» BRIEF:
Locate each line holding the string "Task" and copy it.

Dataset rows:
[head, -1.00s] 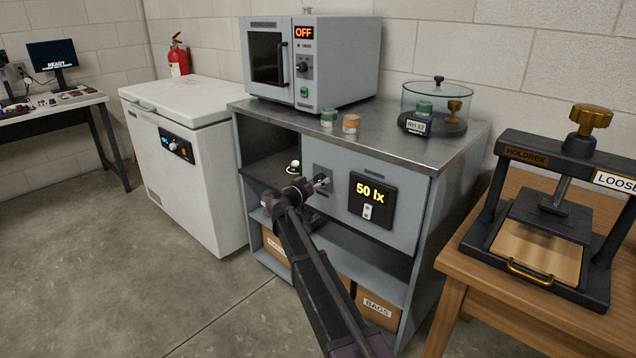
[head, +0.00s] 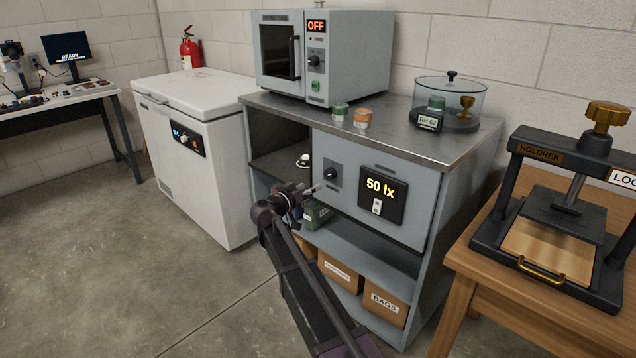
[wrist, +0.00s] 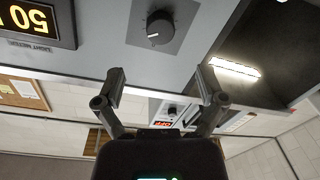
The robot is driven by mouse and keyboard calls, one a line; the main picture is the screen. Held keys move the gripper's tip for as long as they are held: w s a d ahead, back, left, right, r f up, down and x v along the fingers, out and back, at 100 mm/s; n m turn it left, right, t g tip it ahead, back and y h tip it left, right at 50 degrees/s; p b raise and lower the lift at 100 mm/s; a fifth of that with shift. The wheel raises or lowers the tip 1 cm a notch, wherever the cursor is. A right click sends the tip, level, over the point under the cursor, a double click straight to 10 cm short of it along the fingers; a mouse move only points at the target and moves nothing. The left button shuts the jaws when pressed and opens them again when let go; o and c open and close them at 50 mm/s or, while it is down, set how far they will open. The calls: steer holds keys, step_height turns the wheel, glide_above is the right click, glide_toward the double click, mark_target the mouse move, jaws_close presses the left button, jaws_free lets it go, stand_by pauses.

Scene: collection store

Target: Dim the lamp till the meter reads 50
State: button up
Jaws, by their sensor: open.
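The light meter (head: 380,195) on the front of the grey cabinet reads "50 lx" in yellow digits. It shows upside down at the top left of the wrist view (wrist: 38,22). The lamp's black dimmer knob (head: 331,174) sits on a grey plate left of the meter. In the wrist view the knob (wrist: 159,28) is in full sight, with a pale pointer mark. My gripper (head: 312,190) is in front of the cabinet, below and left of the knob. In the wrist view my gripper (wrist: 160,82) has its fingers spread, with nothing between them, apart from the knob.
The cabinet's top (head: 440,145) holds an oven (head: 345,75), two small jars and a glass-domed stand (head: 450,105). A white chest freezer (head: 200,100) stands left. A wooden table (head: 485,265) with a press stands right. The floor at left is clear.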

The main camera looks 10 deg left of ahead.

---

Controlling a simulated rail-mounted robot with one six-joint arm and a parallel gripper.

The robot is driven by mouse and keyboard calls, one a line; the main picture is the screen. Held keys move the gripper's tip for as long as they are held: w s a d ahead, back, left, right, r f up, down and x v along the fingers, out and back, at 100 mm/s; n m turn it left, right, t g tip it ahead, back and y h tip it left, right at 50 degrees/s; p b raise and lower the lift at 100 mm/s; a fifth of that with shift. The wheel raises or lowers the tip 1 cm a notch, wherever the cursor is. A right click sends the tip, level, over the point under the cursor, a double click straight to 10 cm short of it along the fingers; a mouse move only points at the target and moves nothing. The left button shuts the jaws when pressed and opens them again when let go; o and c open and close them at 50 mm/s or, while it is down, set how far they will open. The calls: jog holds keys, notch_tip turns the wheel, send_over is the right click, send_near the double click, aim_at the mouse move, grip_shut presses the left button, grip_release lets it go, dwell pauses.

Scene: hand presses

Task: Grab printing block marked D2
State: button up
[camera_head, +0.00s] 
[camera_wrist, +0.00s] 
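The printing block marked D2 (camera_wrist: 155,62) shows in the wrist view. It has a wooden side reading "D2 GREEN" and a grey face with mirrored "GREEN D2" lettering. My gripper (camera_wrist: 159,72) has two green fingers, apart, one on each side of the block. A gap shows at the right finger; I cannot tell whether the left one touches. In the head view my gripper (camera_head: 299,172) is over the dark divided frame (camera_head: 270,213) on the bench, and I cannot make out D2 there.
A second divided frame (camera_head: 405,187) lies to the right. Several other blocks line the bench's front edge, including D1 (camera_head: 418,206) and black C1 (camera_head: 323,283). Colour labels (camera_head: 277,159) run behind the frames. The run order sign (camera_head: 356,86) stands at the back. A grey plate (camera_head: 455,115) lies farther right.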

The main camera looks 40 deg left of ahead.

---

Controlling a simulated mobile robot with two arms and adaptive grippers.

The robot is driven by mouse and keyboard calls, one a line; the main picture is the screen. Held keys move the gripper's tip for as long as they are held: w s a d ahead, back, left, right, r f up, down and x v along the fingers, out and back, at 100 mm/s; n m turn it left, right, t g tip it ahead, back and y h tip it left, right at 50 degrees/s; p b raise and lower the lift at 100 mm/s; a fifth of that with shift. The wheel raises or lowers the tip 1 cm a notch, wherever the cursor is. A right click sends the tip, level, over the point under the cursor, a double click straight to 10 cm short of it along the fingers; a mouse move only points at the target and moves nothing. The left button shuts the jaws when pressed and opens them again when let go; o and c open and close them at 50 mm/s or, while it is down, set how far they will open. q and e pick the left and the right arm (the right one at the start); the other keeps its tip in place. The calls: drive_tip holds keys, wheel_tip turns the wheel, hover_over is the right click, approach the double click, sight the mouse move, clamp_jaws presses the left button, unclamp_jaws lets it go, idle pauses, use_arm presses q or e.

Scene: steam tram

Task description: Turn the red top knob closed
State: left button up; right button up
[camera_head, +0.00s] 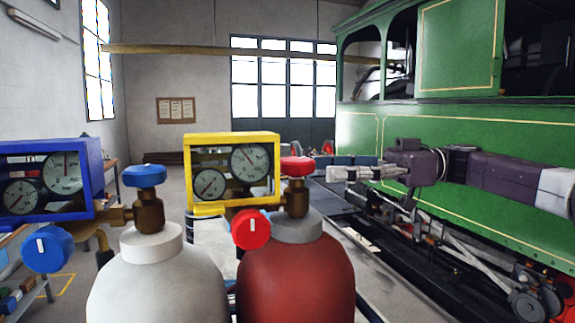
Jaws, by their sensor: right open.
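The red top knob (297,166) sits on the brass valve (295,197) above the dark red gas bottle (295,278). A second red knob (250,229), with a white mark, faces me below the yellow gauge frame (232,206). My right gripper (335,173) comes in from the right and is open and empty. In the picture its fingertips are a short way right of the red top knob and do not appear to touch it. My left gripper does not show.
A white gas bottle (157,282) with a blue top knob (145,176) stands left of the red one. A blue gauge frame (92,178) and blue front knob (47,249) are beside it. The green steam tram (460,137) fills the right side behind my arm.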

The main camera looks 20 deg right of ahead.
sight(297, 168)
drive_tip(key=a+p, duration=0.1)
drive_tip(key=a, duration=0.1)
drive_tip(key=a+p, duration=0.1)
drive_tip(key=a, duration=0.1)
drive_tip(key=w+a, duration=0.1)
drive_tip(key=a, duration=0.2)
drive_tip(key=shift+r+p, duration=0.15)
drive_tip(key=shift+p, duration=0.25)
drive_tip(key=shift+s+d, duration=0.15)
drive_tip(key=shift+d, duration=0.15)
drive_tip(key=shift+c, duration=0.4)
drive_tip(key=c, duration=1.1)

» FINISHED ANSWER:
Task: Grab printing block marked D2
Task description: Turn the red top knob closed

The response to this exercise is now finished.